3. Quantitative Data:

• Zero-point reaction rate (renormalized): $\bar{W}_{old} \approx 1.32 \times 10^6 \text{ s}^{-1}$ (traditional) vs. $\bar{W}_{new} \approx 6.99 \times 10^5 \text{ s}^{-1}$ (MIR).
• Resonant enhancement: The probability of compound nucleus formation at the first resonance is $\approx 0.78$, whereas at zero-point energy it is negligible.

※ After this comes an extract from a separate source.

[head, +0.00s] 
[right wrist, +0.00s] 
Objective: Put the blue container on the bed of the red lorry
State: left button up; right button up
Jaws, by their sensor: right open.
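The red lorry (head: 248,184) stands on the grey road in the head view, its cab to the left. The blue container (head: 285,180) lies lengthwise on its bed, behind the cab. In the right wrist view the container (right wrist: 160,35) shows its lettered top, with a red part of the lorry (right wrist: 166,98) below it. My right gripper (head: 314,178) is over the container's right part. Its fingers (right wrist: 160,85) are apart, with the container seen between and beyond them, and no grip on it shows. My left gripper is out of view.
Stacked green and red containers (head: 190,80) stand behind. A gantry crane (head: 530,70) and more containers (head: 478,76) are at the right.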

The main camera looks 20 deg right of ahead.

5. Significance and Implications

• Astrophysical Impact: The findings suggest that current models of stellar evolution, nucleosynthesis in white dwarfs, and accretion-induced collapse in neutron stars may need revision. The rates of carbon burning could be either significantly lower (if only zero-point modes are active) or vastly higher (if quasibound states are accessible), depending on the specific conditions allowing the system to reach these resonant energies.
• Theoretical Advancement: The paper establishes that pycnonuclear reactions cannot be accurately described by semi-classical barrier penetration alone. A complete quantum analysis of internal fluxes is mandatory.
• New Physics: The concept of "quasibound states" in pycnonuclear reactions introduces a new mechanism for fusion in dense matter, analogous to resonant capture in $\alpha$-decay but previously overlooked in stellar contexts.
• Future Directions: The authors propose testing these predictions against new experimental data (e.g., Ref. [30] in the paper) and suggest that the method could explain discrepancies in current astrophysical S-factor databases.

In conclusion, this paper fundamentally challenges the standard estimation of pycnonuclear reaction rates by introducing a rigorous quantum mechanical framework that reveals the existence of highly probable quasibound states, potentially altering our understanding of nuclear burning in compact stars.